Sometimes, you’ve just got to laugh at what goes on out here. People living in countries outside Indonesia, must think us folks living here, have the word ‘corruption’ on the brain. The thing is, whether its the guy working the gas pump, the nightclub barman who doesn’t give your chance back, or the Kalimantan police and army, who had 13km pipiline to fill up super-tankers at night, there are a lot of people ‘working a little fiddle’.


Indonesian President SBY was in Cebu, in the central Philippines, last week, taking part in the ASEAN conference. Unknown to him, one of his staff was working hard, to get an angle on the accommodation charges. Here’s more from the Jakarta Post.


Graft claim embarrasses RI in Cebu

Abdul Khalik, The Jakarta Post, Jakarta

Indonesian staff attached to President Susilo Bambang Yudhoyono’s trip to Cebu, the Philippines, for last week’s ASEAN summit, are accused of asking hotel managers to mark-up official expenses.

Staff from the Indonesian State Secretariat reportedly asked the management of the Shangri-La Hotel in Mactan, Cebu, to increase the listed price charged to the presidential party and offered to split the profit with the hotel’s employees.

“A delegation member came and asked the hotel manager to increase the total expenses that the Indonesian delegation had to pay,” a source with the hotel’s operational affairs told The Jakarta Post.

The manager rejected the request and suggested that the Indonesian staff not humiliate their country further.

“Instead of backing off, the staff offered the manager 40 percent of the margin. But the manager insisted on rejecting the offer,” the source said.

He said that while delegations from Cambodia and Laos, much poorer countries than Indonesia, were attending the summit, only Indonesia’s staff had attempted to bribe the hotel.

Yudhoyono’s contingent to Cebu comprises more than 100 people, including several journalists. The room rate at the Shangri-La is between US$250 and $400 a night. The President regularly travels abroad with a large staff.

Presidential spokesman Andi Mallarangeng denied the allegations, saying it would have been illogical for the staff to ask for a markup as they knew the hotel had charged all delegates the same rate.

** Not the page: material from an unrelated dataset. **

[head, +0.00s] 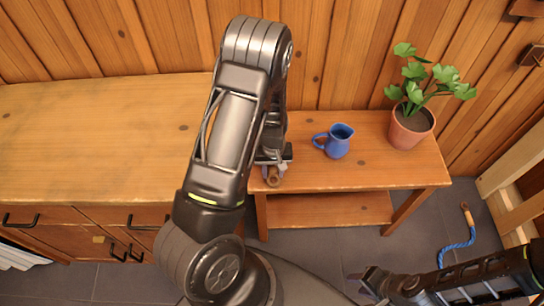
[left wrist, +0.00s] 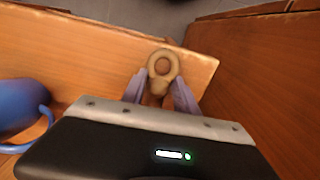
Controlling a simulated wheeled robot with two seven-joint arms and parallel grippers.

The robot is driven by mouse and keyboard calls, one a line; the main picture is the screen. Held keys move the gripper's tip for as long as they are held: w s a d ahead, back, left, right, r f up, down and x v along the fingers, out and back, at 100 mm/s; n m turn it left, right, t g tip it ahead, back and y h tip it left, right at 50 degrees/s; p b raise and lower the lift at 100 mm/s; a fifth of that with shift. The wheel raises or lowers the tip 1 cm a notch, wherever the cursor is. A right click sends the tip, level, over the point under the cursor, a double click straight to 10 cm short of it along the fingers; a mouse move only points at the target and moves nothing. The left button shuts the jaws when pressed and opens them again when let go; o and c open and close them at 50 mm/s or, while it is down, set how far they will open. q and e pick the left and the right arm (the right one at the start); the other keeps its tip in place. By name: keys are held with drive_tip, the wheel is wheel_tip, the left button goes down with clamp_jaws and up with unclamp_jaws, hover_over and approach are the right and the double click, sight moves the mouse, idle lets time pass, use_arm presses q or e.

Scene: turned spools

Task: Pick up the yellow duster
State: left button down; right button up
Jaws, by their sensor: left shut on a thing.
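My left gripper (head: 273,172) is at the front left part of the small wooden table, left of the blue jug. It is shut on a tan handle with a ring at its end (left wrist: 163,65), which shows between the two fingers in the left wrist view. The ring end also shows below the fingers in the head view (head: 273,180). The rest of this thing is hidden, and no yellow part shows, so I cannot tell that it is the yellow duster. My right gripper (head: 365,287) is low at the right; its fingers are too unclear to judge.
A blue jug (head: 338,141) and a potted plant (head: 411,128) stand on the small table (head: 372,170). A long wooden cabinet (head: 100,140) adjoins at left. A blue rope-like thing with a tan handle (head: 458,245) lies on the floor at right.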

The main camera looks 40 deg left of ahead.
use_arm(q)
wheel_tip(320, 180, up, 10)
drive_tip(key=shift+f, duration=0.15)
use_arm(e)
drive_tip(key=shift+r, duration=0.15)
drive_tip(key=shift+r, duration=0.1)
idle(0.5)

“All ASEAN delegates stay at the same hotel with the same rate. It is impossible for the hotel to apply different rates. All of us know this,” he told the Post.

Indonesian Corruption Watch coordinator Teten Masduki described the incident in Cebu as “humiliating” for Indonesia, saying that it was just the tip of the iceberg of the country’s corruption problems.

He said marking up travel expenses had become the culture among government officials in Indonesia.

“It’s like exposing Indonesia’s prevalent corruption to the international community. But we must admit that it is a public secret that most officials do markups when traveling abroad or out of town,” Teten told the Post.

He said the audit system for travel expenses needed be improved to enable it to track and counter such practices.

Chairman of House of Representatives Commission I for security and international affairs Theo L. Sambuaga asked the government to investigate the markup allegations and to take harsh action to prevent a repeat.

“The perpetrator must be punished if he or she is proven to have been conducting markups. Tough action will send signals that it is not tolerated,” he told the Post.